What most people lack around transitions is basic information that would help them to contextualize these emotions, make sense of them, and move through them effectively. Culturally, we focus on the externals of a transition – planning a wedding, buying the car seat, packing the boxes – to the exclusion of the inner realm. While the externals are important, when we bypass working consciously with the emotions activated during transition, we decrease our chances of adjusting to the new life as cleanly and gracefully as possible.
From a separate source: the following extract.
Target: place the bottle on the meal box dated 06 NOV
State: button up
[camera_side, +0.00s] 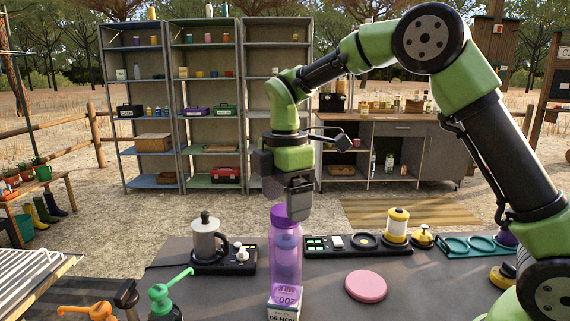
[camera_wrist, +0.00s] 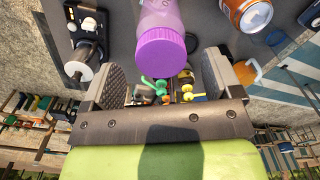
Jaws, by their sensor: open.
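A translucent purple bottle (camera_side: 286,252) with a purple cap stands upright near the front of the dark table in the side view. A small pale box (camera_side: 284,312) printed with 06 NOV is at its foot, cut by the lower edge. The bottle's base overlaps the box's top in the picture; I cannot tell for certain whether it rests on it. My gripper (camera_side: 300,193) is just above the cap, pointing down. In the wrist view the bottle's cap (camera_wrist: 165,53) is between the two spread fingers (camera_wrist: 160,82), with gaps either side. The box does not show there.
A pink disc (camera_side: 366,286) lies right of the bottle. A yellow lantern (camera_side: 397,225) and dark trays line the back edge. The wrist view shows an orange can (camera_wrist: 247,12).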

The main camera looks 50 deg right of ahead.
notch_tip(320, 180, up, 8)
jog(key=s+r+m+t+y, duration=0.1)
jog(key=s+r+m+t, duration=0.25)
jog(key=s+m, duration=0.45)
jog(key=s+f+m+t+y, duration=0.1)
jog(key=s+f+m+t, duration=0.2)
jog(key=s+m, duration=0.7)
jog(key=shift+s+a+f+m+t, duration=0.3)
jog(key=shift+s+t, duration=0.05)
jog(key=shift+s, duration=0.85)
This can have long-term negative consequences not only during the transition at hand but for our lives in general.


Every transition involves passing through three phases:

• Letting Go – During which we separate from the old life, grieve the losses, express and explore fears and expectations about the new life.

• In-between or Liminal – During which we’re in the liminal (limbo) zone of transition – detached from the old life but not yet established in the new one – a highly uncomfortable place characterized by feeling numb, disoriented, depressed, and out of control.

• Rebirth – In which we embrace the new life and identity and feel confident, comfortable, and excited about the possibilities of growth that a new beginning holds.

Everyone goes through multiple life changes each year that, with simple information and consciousness, could be transformed from stressful and depleting events to life-affirming and transformational events. We habitually think of transitions as “hard” or “negative”, but what most people fail to recognize is that embedded in these predictable life-cycle occurrences are opportunities that invite us to spiral into our fears and grief so that we heal at deeper levels each time. Instead of powering through transitions as quickly as possible, we would benefit greatly by embracing them as the gifts that they are.

From a spiritual perspective, every transition is an opportunity for growth. As we learn how to let go into the ‘groundlessness’ that defines the in-between stage of transition between the end of the old life and beginning of the new, we move into a more effortless alignment with life. Life is ever-changing, and when we approach transitions consciously and with the intention of growth, we eventually learn how to accept this truth with grace.

This is not an easy task. Transitions require no less than the willingness to die (symbolically), to sit in the uncomfortable void, and to be reborn. Who would willingly embrace this task? For some of us, we have no choice. Transitions seem to pull us into the underworld and create such fear, pain, confusion, and disorientation that we must seek help. While in the throes of the challenge, this may seem unfair and we may be plagued with questions like, “Why do others seem so blissfully happy during their engagement when my joy is accompanied by a sense of loss? Why do others move to a new city effortlessly when I feel terrified? How come she was able to re-marry so easily after her divorce when my heart is broken and I still have dreams about my ex?”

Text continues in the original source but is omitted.